The adoption of active electronically scanned antennas (AESAs) for satellite communication has offered greater flexibility for operators and consumers. This article will review the design considerations when choosing antenna front-end components such as low-noise amplifiers and power amplifiers for use in these beamforming arrays.

We have lived with satellite technology for over 60 years, and even though the early satellites were launched to low Earth orbit (LEO) because of launch and size limitations, we are most familiar with satellites in geosynchronous Earth orbit (GEO) where they have provided multiple services such as telecom, satellite TV, Earth observation, and a range of services for governments and their military.

However, a major shift has occurred to now position LEO and medium Earth orbit (MEO) as the most attractive orbits for a range of large constellations offering a range of data-based services (SATCOM, Earth observation and mapping, navigation and positioning, etc.). Figure 1 shows the relative positioning of LEO, MEO, and GEO orbits.

Figure 1: Comparison of LEO, MEO, and GEO orbits

This move to non-GEO has come about due to the confluence of lower launch costs, adoption of mass manufacturing techniques for satellites, technical advancements in communications and antenna technology and sensors, optical technology for inter-satellite links, and the availability of substantial amounts of private capital to fund these large programs.

The increasing use of spacecraft in LEO poses new challenges for designers of on-orbit SATCOM links. The fixed communication links of GEO have been replaced with links that must be adaptable to allow them to communicate with locations on Earth, even as they orbit Earth at speeds in the range of 7.5 km/s.

AESAs used in these SATCOM systems provide the ability to adaptively steer the antenna’s signal in the correct direction of its intended target and support multiple beams, allowing multiple users to be supported simultaneously. On-orbit satellites have unique requirements for component selection, and this is particularly the case for the front-end components that interface the antenna elements with the transmit and receive signal chains.

GEO Satellites Provide Good Service, So Why Change?

Despite the drawbacks of high launch costs, satellites in GEO had a significant advantage: They were at a fixed position in the sky due to the orbit being synchronous with the Earth’s rotation. This allowed the deployment of fixed-position satellite antennas and relatively low-cost VSAT terminals with parabolic dish antennas, key enablers of data services and direct-to-home satellite TV services. Satellites in GEO have the largest Earth coverage (Figure 2), with only three GEO satellites required to provide global coverage.

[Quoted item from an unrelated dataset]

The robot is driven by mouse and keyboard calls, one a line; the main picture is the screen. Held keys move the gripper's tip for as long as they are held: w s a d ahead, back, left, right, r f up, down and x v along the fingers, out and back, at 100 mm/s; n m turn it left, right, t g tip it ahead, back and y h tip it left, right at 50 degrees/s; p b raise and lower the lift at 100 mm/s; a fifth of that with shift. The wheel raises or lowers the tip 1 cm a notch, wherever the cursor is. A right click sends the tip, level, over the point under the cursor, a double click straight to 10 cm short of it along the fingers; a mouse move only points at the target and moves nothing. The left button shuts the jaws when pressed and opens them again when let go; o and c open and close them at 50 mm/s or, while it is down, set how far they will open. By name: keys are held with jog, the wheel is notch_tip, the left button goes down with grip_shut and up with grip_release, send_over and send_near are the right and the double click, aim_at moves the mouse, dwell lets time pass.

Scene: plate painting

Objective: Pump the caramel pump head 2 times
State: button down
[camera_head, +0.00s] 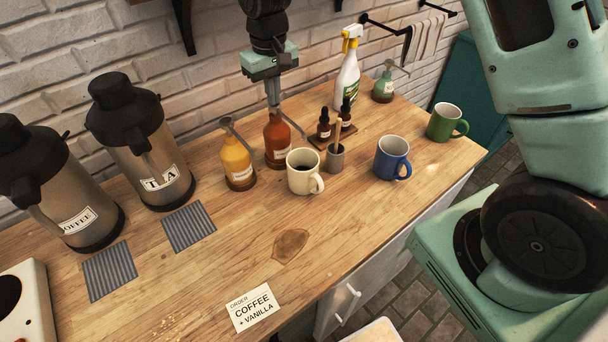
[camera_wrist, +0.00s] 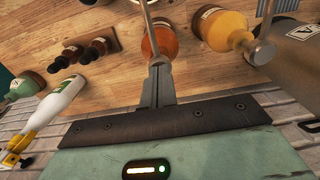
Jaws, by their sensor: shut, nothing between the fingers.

Figure 2: Earth coverage from GEO, MEO, and LEO

Despite the stated advantages of GEO, the move toward satellites in LEO has several drivers, mostly concentrated on evolving communication networks. We live in a highly connected world, but a considerable portion of the world’s population lives in areas that are either not served or are underserved by Internet connectivity. For example, while GEO satellites are positioned on an equatorial plane, this reduces service availability in polar regions.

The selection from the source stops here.